Pictures do not belong in the copy; transcribe everything else in the records exactly.

---------- Supplied material

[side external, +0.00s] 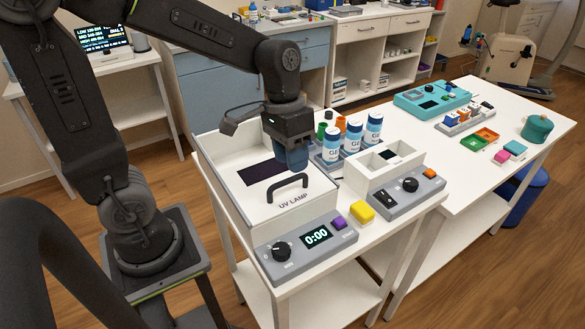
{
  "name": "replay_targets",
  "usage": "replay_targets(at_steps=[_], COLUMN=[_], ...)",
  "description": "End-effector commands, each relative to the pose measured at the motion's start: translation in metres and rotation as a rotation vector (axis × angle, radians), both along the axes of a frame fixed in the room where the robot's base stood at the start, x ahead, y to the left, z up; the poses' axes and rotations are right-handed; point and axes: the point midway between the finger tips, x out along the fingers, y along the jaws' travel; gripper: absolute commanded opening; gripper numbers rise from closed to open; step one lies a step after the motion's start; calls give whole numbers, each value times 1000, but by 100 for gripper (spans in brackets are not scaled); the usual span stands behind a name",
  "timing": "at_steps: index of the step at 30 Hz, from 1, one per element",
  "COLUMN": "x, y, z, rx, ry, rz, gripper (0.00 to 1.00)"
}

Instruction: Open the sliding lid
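The white UV lamp box (206,150) stands on the near table. Its flat white top panel (310,187) bears the words UV LAMP and a black arched handle (288,188). A dark rectangle (262,172) shows behind the handle; I cannot tell if it is a window or an opening. My gripper (292,162) points down above the far right part of the box, behind the handle and apart from it. Its lower end looks blue-grey, and its fingers are too hidden to tell whether it is open or holds anything.
A timer unit (305,245) reading 0:00 sits in front of the box. A yellow block (362,212) is near it. Several white bottles (352,136) stand close to the right of my gripper. A white bin (362,172) and a grey control box (408,192) stand at the right.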

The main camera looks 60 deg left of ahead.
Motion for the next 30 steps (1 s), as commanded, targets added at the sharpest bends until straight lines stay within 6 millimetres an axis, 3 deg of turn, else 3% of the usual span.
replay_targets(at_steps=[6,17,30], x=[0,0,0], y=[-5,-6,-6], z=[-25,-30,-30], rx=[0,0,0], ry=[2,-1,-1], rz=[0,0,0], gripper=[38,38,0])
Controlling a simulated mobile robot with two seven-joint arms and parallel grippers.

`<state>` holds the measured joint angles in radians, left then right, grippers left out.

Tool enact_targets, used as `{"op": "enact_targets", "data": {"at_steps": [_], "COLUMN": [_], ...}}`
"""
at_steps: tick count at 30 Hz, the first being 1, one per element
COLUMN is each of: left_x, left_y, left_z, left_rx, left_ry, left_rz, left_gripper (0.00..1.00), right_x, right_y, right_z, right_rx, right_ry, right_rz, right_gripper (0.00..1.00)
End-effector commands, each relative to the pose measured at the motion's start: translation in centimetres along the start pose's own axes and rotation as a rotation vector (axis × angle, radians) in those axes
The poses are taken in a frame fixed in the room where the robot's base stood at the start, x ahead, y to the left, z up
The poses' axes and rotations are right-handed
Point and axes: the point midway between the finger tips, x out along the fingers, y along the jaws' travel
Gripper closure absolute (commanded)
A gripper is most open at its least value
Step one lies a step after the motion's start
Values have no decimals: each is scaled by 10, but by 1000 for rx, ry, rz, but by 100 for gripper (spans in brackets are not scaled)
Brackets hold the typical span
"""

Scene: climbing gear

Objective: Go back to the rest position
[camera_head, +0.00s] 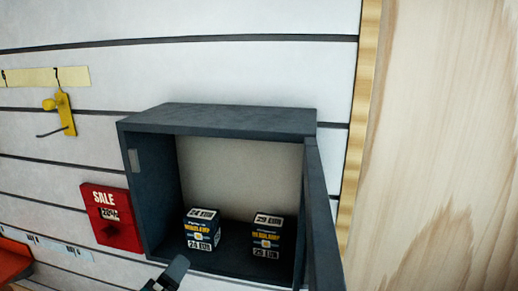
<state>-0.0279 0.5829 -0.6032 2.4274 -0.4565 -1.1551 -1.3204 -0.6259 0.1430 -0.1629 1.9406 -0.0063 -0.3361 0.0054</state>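Part of a gripper, which looks like my left one (168,276), shows at the bottom edge, left of centre, in the head view. One dark grey finger points up and right in front of the lower left edge of a dark grey cabinet (220,118). The rest of it is cut off by the frame, so I cannot tell its opening. No object shows at the visible finger. My right gripper is not in view.
The cabinet door (322,225) stands open at the right. Two small blue and white boxes stand inside, a left one (202,230) and a right one (267,236). A red sale box (112,218) and a yellow hook (66,114) are on the slatted wall.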

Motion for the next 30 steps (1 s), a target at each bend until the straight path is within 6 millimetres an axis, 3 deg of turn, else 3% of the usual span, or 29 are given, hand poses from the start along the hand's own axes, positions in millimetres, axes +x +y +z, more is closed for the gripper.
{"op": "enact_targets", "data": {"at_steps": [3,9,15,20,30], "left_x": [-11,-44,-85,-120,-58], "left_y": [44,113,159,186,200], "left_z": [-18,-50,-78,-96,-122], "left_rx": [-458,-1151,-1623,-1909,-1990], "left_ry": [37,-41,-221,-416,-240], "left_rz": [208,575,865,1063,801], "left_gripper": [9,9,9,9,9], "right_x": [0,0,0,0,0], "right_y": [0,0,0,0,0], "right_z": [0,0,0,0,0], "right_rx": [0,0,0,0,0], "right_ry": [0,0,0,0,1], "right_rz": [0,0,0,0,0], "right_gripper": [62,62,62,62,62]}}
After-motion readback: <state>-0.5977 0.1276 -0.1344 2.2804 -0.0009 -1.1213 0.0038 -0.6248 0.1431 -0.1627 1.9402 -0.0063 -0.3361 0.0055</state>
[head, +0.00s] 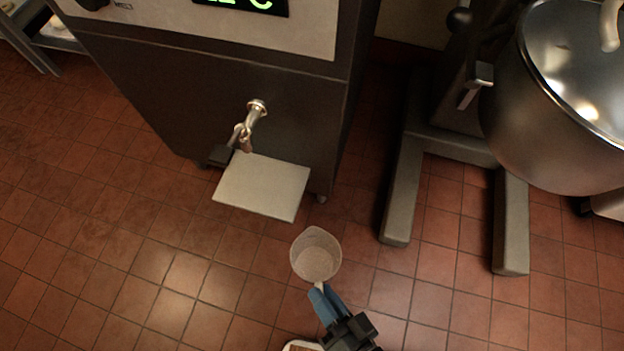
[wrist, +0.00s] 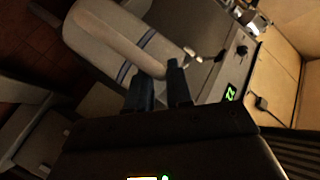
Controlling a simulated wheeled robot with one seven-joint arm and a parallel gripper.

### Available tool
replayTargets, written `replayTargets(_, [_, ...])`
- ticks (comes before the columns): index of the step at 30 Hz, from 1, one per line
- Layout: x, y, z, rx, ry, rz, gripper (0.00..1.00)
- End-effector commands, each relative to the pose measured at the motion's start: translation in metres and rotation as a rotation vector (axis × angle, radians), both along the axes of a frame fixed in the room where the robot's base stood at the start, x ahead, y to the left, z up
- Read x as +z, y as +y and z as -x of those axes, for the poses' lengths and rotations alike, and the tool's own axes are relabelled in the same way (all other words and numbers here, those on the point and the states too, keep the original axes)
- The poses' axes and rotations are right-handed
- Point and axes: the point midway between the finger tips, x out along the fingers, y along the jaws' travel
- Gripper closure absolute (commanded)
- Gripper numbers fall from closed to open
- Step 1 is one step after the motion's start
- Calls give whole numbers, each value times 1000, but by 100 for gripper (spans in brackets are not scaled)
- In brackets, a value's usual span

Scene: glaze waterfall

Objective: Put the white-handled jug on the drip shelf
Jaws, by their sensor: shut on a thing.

--------------------

**Reply to the task**.
[side external, +0.00s] 
{
  "name": "replay_targets",
  "usage": "replay_targets(at_steps=[_], COLUMN=[_], ...)",
  "description": "End-effector commands, each relative to the pose measured at the motion's start: translation in metres and rotation as a rotation vector (axis × angle, radians), both along the axes of a frame fixed in the room where the robot's base stood at the start, x ahead, y to the left, z up; the poses' axes and rotations are right-handed; point and axes: the point midway between the finger tips, x out along the fingers, y along the jaws' travel; gripper: absolute commanded opening; gripper numbers rise from closed to open; step one lies a step after the motion's start; calls give whole numbers, each value times 1000, but by 100 for gripper (spans in brackets are not scaled); the usual span stands behind a name",
  "timing": "at_steps: index of the step at 30 Hz, from 1, one per element",
  "COLUMN": "x, y, z, rx, ry, rz, gripper (0.00 to 1.00)"
}

Instruction: Open the sliding lid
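The white UV lamp box (206,150) stands on the near table. Its flat white top panel (310,187) bears the words UV LAMP and a black arched handle (288,188). A dark rectangle (262,172) shows behind the handle; I cannot tell if it is a window or an opening. My gripper (292,162) points down above the far right part of the box, behind the handle and apart from it. Its lower end looks blue-grey, and its fingers are too hidden to tell whether it is open or holds anything.
A timer unit (305,245) reading 0:00 sits in front of the box. A yellow block (362,212) is near it. Several white bottles (352,136) stand close to the right of my gripper. A white bin (362,172) and a grey control box (408,192) stand at the right.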

The main camera looks 60 deg left of ahead.
Motion for the next 30 steps (1 s), as commanded, targets added at the sharpest bends until straight lines stay within 6 millimetres an axis, 3 deg of turn, else 3% of the usual span.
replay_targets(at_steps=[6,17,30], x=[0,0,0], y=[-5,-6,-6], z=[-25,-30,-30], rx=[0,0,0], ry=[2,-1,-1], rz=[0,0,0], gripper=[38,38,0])
Controlling a simulated mobile robot with two seven-joint arms and parallel grippers.

`<state>` holds the measured joint angles in radians, left then right, grippers left out.

Tool enact_targets, used as `{"op": "enact_targets", "data": {"at_steps": [_], "COLUMN": [_], ...}}`
"""
at_steps: tick count at 30 Hz, the first being 1, one per element
COLUMN is each of: left_x, left_y, left_z, left_rx, left_ry, left_rz, left_gripper (0.00..1.00), right_x, right_y, right_z, right_rx, right_ry, right_rz, right_gripper (0.00..1.00)
End-effector commands, each relative to the pose measured at the motion's start: translation in centimetres along the start pose's own axes and rotation as a rotation vector (axis × angle, radians) in those axes
The poses are taken in a frame fixed in the room where the robot's base stood at the start, x ahead, y to the left, z up
The poses' axes and rotations are right-handed
Point and axes: the point midway between the finger tips, x out along the fingers, y along the jaws' travel
Gripper closure absolute (commanded)
A gripper is most open at its least value
Step one lies a step after the motion's start
Values have no decimals: each is scaled by 10, but by 1000 for rx, ry, rz, but by 100 for gripper (spans in brackets are not scaled)
Brackets hold the typical span
"""

Scene: climbing gear

Objective: Go back to the rest position
[camera_head, +0.00s] 
<state>-0.0279 0.5829 -0.6032 2.4274 -0.4565 -1.1551 -1.3204 -0.6259 0.1430 -0.1629 1.9406 -0.0063 -0.3361 0.0054</state>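Part of a gripper, which looks like my left one (168,276), shows at the bottom edge, left of centre, in the head view. One dark grey finger points up and right in front of the lower left edge of a dark grey cabinet (220,118). The rest of it is cut off by the frame, so I cannot tell its opening. No object shows at the visible finger. My right gripper is not in view.
The cabinet door (322,225) stands open at the right. Two small blue and white boxes stand inside, a left one (202,230) and a right one (267,236). A red sale box (112,218) and a yellow hook (66,114) are on the slatted wall.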

Motion for the next 30 steps (1 s), a target at each bend until the straight path is within 6 millimetres an axis, 3 deg of turn, else 3% of the usual span, or 29 are given, hand poses from the start along the hand's own axes, positions in millimetres, axes +x +y +z, more is closed for the gripper.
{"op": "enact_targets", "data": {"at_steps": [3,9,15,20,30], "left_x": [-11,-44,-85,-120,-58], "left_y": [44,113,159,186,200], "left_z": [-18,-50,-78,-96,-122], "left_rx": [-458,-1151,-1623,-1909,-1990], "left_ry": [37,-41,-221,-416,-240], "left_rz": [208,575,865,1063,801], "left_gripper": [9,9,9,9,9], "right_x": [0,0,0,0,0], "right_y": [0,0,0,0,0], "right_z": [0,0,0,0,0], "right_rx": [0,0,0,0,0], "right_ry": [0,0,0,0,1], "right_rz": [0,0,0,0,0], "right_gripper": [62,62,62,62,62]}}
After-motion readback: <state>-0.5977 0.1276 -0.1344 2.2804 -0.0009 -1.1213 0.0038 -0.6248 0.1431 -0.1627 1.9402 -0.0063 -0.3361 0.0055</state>
[head, +0.00s] 
[wrist, +0.00s] 
Controlling a simulated wheeled robot with one seven-joint arm and a parallel gripper.

### Available tool
replayTargets, written `replayTargets(_, [_, ...])`
- ticks (comes before the columns): index of the step at 30 Hz, from 1, one per line
- Layout: x, y, z, rx, ry, rz, gripper (0.00..1.00)
- End-effector commands, each relative to the pose measured at the motion's start: translation in metres and rotation as a rotation vector (axis × angle, radians), both along the axes of a frame fixed in the room where the robot's base stood at the start, x ahead, y to the left, z up
- Read x as +z, y as +y and z as -x of those axes, for the poses' lengths and rotations alike, and the tool's own axes are relabelled in the same way (all other words and numbers here, those on the point and the states too, keep the original axes)
- The poses' axes and rotations are right-handed
- Point and axes: the point midway between the finger tips, x out along the fingers, y along the jaws' travel
- Gripper closure absolute (commanded)
- Gripper numbers fall from closed to open
- Step 1 is one step after the motion's start
- Calls give whole numbers, each value times 1000, but by 100 for gripper (spans in brackets are not scaled)
- In brackets, a value's usual span

Scene: glaze waterfall

Objective: Put the white-handled jug on the drip shelf
Jaws, by their sensor: shut on a thing.

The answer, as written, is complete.